While the majority of the artistic process is about what you do with the supplies, choosing and shopping for art supplies is a huge process in itself. Just knowing where to shop is complicated; I almost always have to shop at 4 different stores, and sometimes I have to do extensive research to find what I need. Selecting art supplies is different for everyone, and ultimately every artist has to troubleshoot and experience each material for themselves. Once you gain experience with a breadth of art supplies, you’ll know what your personal preferences are. While I always encourage my students to experiment with art supplies on their own, I do believe that there’s no need to reinvent the wheel. Getting recommendations from a professional can save you hours of fruitless labor.
As a professor, I have observed that many of the struggles art students have frequently occur because of either 1) poor choice of art supplies, or 2) because they aren’t using a full range of tools. Many of the problems that art students have simply wouldn’t exist if they had been better informed of what to purchase. I have found that most art students have no idea what to buy, so I hope these articles will be effective launching pads.

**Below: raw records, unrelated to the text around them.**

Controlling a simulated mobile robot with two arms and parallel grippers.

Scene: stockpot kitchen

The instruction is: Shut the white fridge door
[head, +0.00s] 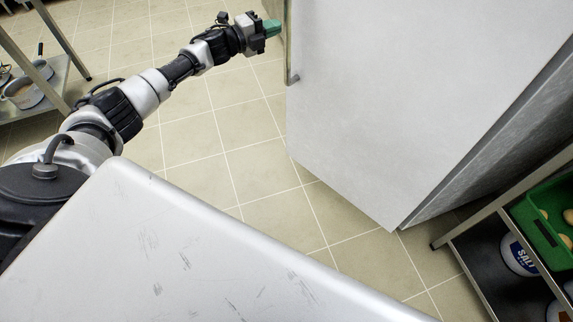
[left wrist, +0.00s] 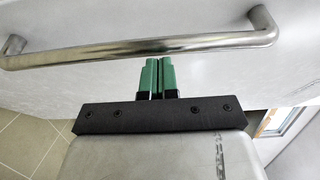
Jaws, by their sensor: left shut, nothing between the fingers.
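The white fridge door (head: 390,100) fills the upper right of the head view as a large tall panel. Its metal handle (head: 291,78) runs up along the panel's left edge. My left gripper (head: 271,28) has green fingertips and is just left of the handle. In the left wrist view the closed fingers (left wrist: 159,68) point at the white door surface (left wrist: 110,18), close to the handle bar (left wrist: 140,47). Nothing is between them. I cannot tell whether they touch the bar or how far the door stands open. My right gripper is not in view.
A grey side panel (head: 500,140) adjoins the door at right. A rack (head: 480,255) with a green crate (head: 540,232) and salt tub (head: 518,256) stands lower right. Tiled floor (head: 215,130) between is clear.

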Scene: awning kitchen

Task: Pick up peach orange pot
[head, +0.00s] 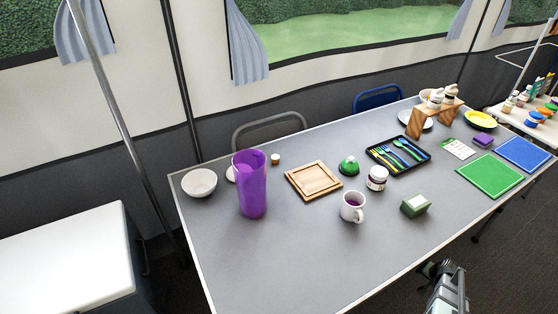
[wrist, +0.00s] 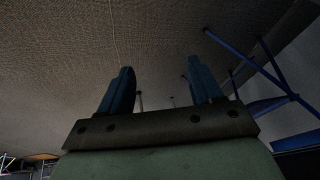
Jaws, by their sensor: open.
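I cannot make out a clearly peach orange pot. A small round container (head: 275,159) with an orange-tan side stands near the table's far edge, right of the purple vase. A pale peach bowl-like thing (head: 426,96) is partly hidden at the far right end, behind white bottles. I cannot tell whether either is the pot. My gripper (head: 440,266) is at the near edge of the table in the head view, well apart from both. In the wrist view, the two blue fingers of my gripper (wrist: 162,88) are spread with nothing between them.
The grey table (head: 280,270) has bare room at its near left. A purple vase (head: 251,185), white mug (head: 352,207), labelled jar (head: 377,178), green box (head: 415,204), wooden board (head: 313,180) and cutlery tray (head: 398,154) stand on it. The wrist view shows carpet and blue metal legs.

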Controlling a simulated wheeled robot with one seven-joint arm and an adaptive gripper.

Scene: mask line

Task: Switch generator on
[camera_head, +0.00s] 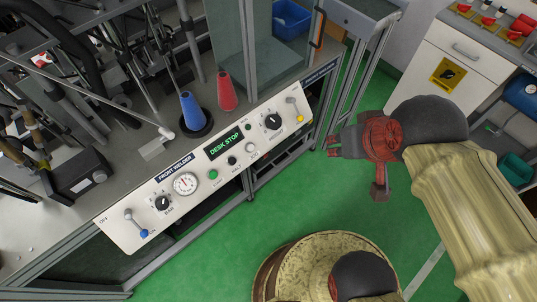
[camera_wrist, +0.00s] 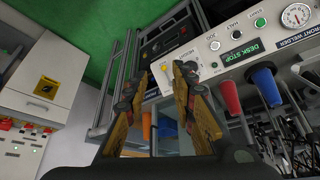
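The white front panel (camera_head: 200,178), labelled "FRONT WELDER", runs along the bench edge in the head view. It has a lever with a blue knob (camera_head: 144,233) by an "OFF" mark at its left end, and a lever with a yellow knob (camera_head: 299,119) at its right end. Between them are black rotary knobs, a gauge (camera_head: 185,184), a green button (camera_head: 213,174) and a green display (camera_head: 225,143) reading "DESK STOP". The panel also shows in the wrist view (camera_wrist: 222,55). My gripper (camera_head: 332,143) is open and empty, right of the panel and apart from it; its spread fingers (camera_wrist: 163,76) show in the wrist view. No part is labelled generator legibly.
A blue cone (camera_head: 192,110) and a red cone (camera_head: 227,92) stand on the bench behind the panel. A grey metal frame (camera_head: 350,90) stands beyond the panel's right end. A white cabinet (camera_head: 455,62) is at upper right. Green floor (camera_head: 300,200) is open before the bench.

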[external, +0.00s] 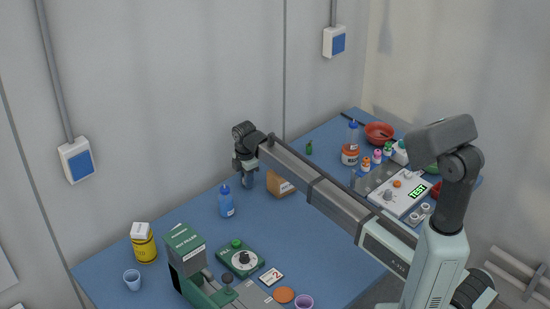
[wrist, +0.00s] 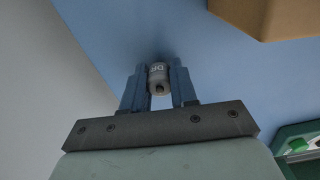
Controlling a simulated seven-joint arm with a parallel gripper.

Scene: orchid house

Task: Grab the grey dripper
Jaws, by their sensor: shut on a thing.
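The grey dripper (wrist: 158,80) is a small light grey cylinder with dark lettering and a dark tip, seen in the wrist view. My gripper (wrist: 159,72) is shut on it, with one blue finger on each side. In the external view my gripper (external: 247,178) points down near the back edge of the blue table, between a blue bottle and a brown box. The dripper is too small there to make out clearly. I cannot tell from these views whether it touches the table.
The brown box (external: 280,186) stands close right of my gripper, and the blue bottle (external: 227,203) close left. A green machine (external: 187,252), a green device (external: 240,258) and a yellow jar (external: 143,243) stand nearer. A white test unit (external: 400,192) and a red bowl (external: 379,132) are right.

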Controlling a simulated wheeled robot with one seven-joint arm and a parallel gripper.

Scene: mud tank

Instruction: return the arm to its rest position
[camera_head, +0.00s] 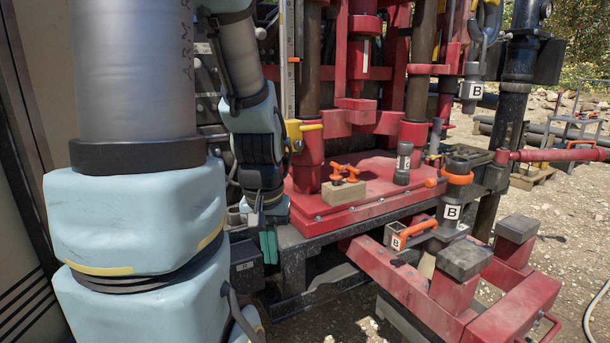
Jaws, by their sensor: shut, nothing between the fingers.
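My arm (255,130) is light blue and grey, and hangs down in the left half of the view. Its large upper links fill the left foreground, and the forearm and wrist (262,178) point downward behind them. My gripper (268,246) has teal fingers that point down, close together and shut. Nothing shows between the fingers. It hangs to the left of the red platform's front corner, above a dark box. The exact gap to the frame beside it cannot be told.
The red platform (350,210) on a dark frame carries a wooden block (343,192) with orange-handled parts. Red beams (420,290) jut forward at the right, near a tool marked B (452,212). A red handle (550,155) sticks out right. Gravel ground at the lower right is mostly open.

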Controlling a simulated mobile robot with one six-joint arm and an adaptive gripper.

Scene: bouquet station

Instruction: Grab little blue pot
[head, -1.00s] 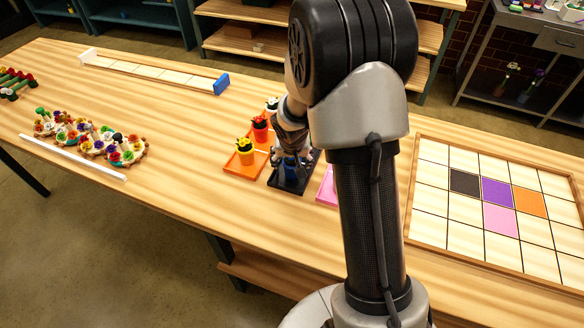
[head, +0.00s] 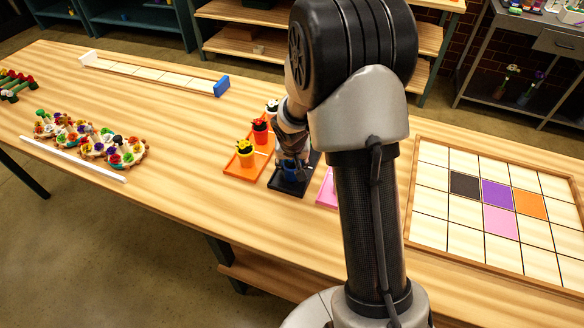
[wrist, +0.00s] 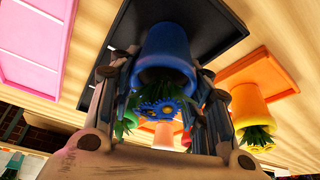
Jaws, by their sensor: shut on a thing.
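The little blue pot (wrist: 167,50) holds green leaves and a blue flower (wrist: 163,104). My gripper (wrist: 168,80) has a finger on each side of the pot and is shut on it. The pot is over the black tray (wrist: 118,35); I cannot tell whether its base touches the tray. In the head view the blue pot (head: 291,168) is mostly hidden by my gripper (head: 291,158), above the black tray (head: 288,187).
Left of it is an orange tray (head: 240,172) with a yellow pot (head: 246,158) and a red-orange pot (head: 261,132). A pink tray (head: 328,190) is partly behind my arm. A tile grid (head: 430,220) lies at right. Flower wreaths (head: 95,148) lie at left.

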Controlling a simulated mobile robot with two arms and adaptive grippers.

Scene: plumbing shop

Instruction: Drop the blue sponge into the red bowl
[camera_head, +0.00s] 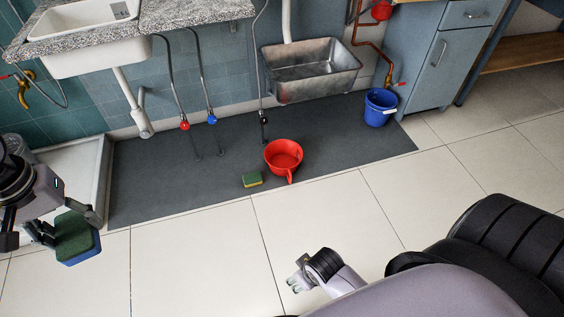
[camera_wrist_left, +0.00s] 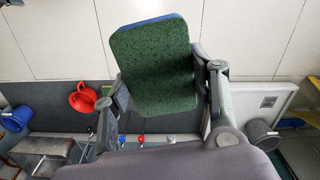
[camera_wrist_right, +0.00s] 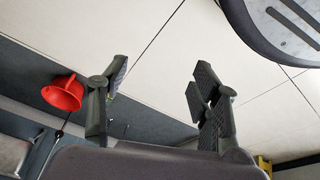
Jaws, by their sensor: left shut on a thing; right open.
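The blue sponge (camera_head: 84,257) has a dark green scouring side and is held by my left gripper (camera_head: 72,226) at the left of the head view. In the left wrist view the green side of the sponge (camera_wrist_left: 155,70) faces the camera between the two fingers. The red bowl (camera_head: 283,155), with a handle, sits on the dark mat, well to the right of and beyond my left gripper. The bowl also shows in the left wrist view (camera_wrist_left: 82,98) and the right wrist view (camera_wrist_right: 63,94). My right gripper (camera_wrist_right: 160,82) is open and empty over the tiled floor.
A blue bucket (camera_head: 380,107) stands at the mat's right end. A steel sink (camera_head: 310,72) and hanging hoses are above the mat. The front floor tiles are clear.

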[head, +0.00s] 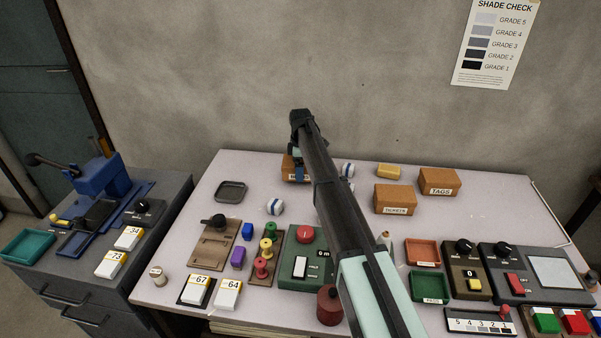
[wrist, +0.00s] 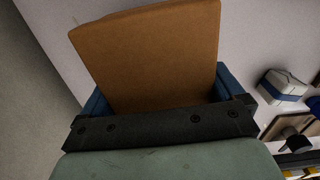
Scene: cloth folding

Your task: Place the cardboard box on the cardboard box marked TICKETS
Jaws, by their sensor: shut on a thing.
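A brown cardboard box (head: 287,168) is at the back of the table, left of centre, mostly hidden behind my arm in the head view. Its label is partly covered. My gripper (head: 298,163) is shut on this box. In the wrist view the box (wrist: 150,52) fills the space between the blue fingers of my gripper (wrist: 158,96). I cannot tell whether the box touches the table. The cardboard box marked TICKETS (head: 395,197) stands on the table to the right of my arm, its top bare.
A cardboard box marked TAGS (head: 440,179) stands right of and behind the TICKETS box. White rolls with blue bands (head: 275,207) lie near my arm. Trays, spools and control units crowd the front of the table (head: 500,220).

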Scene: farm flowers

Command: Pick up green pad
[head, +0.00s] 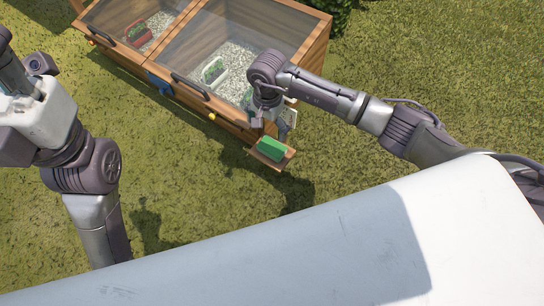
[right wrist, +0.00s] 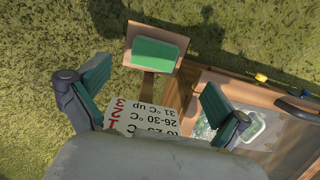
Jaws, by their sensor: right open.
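The green pad (head: 271,148) is a small green block lying on a small wooden shelf (head: 286,160) that sticks out from the near right corner of a wooden box. It also shows in the right wrist view (right wrist: 155,52), at the top middle. My right gripper (head: 264,116) is open and just above and behind the pad in the head view. In the right wrist view its two green-lined fingers are wide apart, with the pad beyond their tips and nothing between them touching it. My left arm stands at the left edge of the head view; its gripper is outside the picture.
A white card (right wrist: 150,120) with temperature ranges and red numbers is near the shelf, below the pad in the right wrist view. Open grass surrounds the box.

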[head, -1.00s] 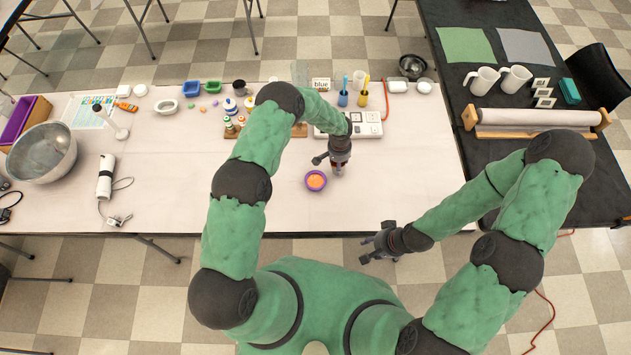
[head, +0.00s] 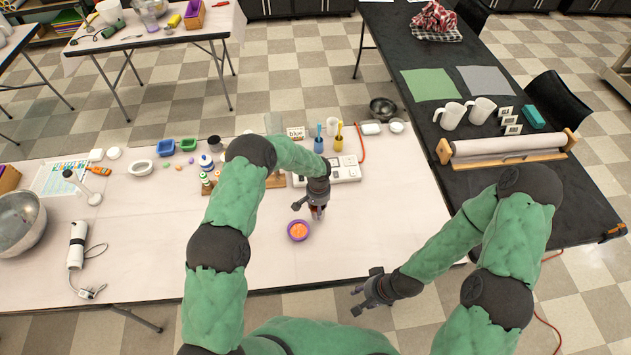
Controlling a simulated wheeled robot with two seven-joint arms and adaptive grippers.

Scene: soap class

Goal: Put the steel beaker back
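My left gripper (head: 317,211) points down over the white table, just right of and behind a small purple bowl (head: 289,230) with orange contents. A small shiny reddish-brown patch shows between its fingers. It is too small to tell whether this is the steel beaker, and the fingers' closure is unclear. A dark metallic cup (head: 214,143) stands upright among the items at the back left of the table; I cannot tell whether it is the beaker. My right gripper (head: 355,300) is open and empty, in front of the table's near edge.
A white scale-like unit (head: 345,171), a blue cup (head: 318,146) and a yellow cup (head: 338,144) stand behind my left gripper. The table's front middle is clear.

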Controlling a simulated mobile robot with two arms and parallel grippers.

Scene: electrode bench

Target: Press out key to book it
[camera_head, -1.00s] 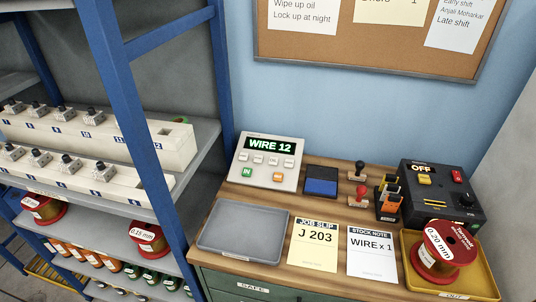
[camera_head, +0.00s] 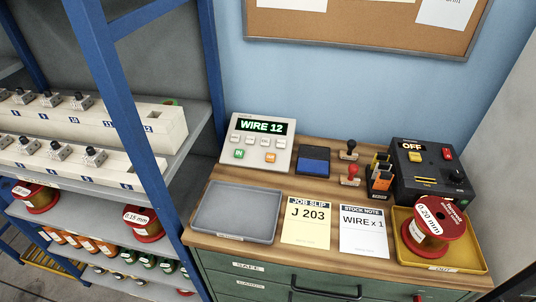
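The booking terminal (camera_head: 258,142) stands at the back left of the bench. Its display (camera_head: 262,126) reads "WIRE 12" in green. It has a row of small grey keys, a green key marked "IN" (camera_head: 239,154) and an orange key (camera_head: 270,157) whose label is too small to read for sure. A red wire spool marked 0.20 mm (camera_head: 433,224) sits in the yellow tray marked "OUT" (camera_head: 456,266). Neither of my grippers shows in the view.
A grey tray (camera_head: 236,211), a job slip "J 203" (camera_head: 306,228) and a stock note "WIRE x 1" (camera_head: 363,233) lie along the bench front. An ink pad (camera_head: 313,163), stamps (camera_head: 350,172) and a black box marked "OFF" (camera_head: 430,170) stand behind. A blue shelf post (camera_head: 140,150) rises at left.

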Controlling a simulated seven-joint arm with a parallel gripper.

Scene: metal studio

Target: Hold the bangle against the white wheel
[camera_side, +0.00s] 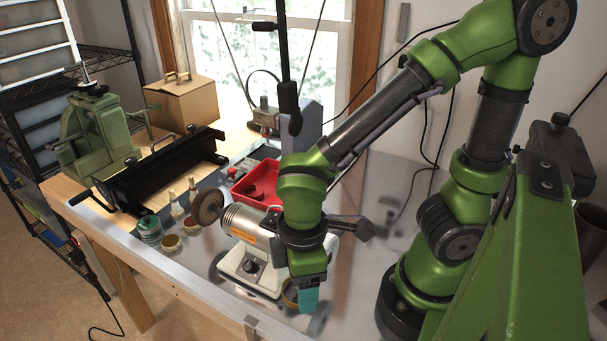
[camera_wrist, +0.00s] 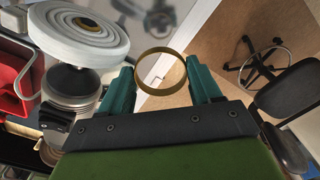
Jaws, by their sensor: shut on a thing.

As an art student, I experienced a lot of unnecessary frustration because I had poor quality supplies, or because I just didn’t know certain tools existed. My sophomore year at RISD, I had been exasperated by how muddy the colors in my oil paintings were . The day I started cleaning my brushes properly with a silicoil brush cleaning tank, my oil paintings instantly became more vibrant. Discovering this brush cleaning tank didn’t happen until after I had been taken at least 4 oil painting classes.
Choosing art supplies became even more critical when I started teaching. I try to be conscious that most art students are on a limited budget, but at the same time, I want to ensure a smooth experience for my students. At RISD, I send my students a highly detailed materials list (see image below) before the first day of class. The staff at the RISD Store love my materials lists, too often students are given materials lists that are vague and confusing. Consequently, students don’t know exactly what to buy, which results in many returns and/or wasted purchases. In my materials lists, I am explicit about details like sizes and manufacturers, but I also provide photos of each supply on the materials list, making it easy for students to identify what they need in the store.
My philosophy on how much to spend on art supplies fluctuates depending on the situation. There are several circumstances where I think it is totally fine to use a cheap, crummy supply, while other times I am adamant that a specific brand that is costly must be used. I was a poor art student once, and I definitely sympathize with the desire to save money on art supplies whenever possible. On the other hand, I know that saving money on a cheaper item is sometimes not worth the headache that cheap supply will cause. I’ll be sure to mention alternatives to suit any budget, noting the disadvantages/advantages of each choice.